No images are to be carried over; print all other material exactly as it stands.

[start]

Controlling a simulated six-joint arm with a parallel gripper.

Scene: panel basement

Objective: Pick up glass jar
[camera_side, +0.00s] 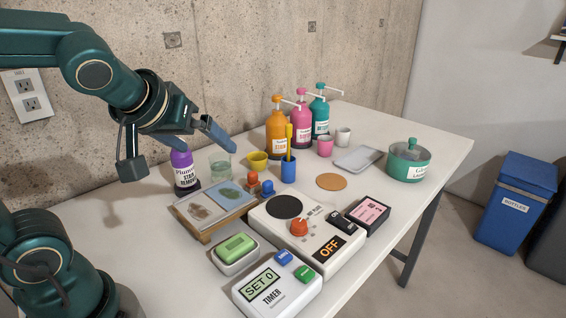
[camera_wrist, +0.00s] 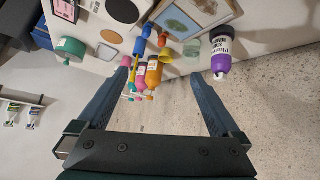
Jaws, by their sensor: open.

[end]

### Full solution
Controlling a simulated six-joint arm with a parallel gripper.

Scene: panel basement

Objective: Pick up glass jar
[camera_side, +0.00s] 
[camera_wrist, +0.00s] 
Jaws, by their sensor: open.

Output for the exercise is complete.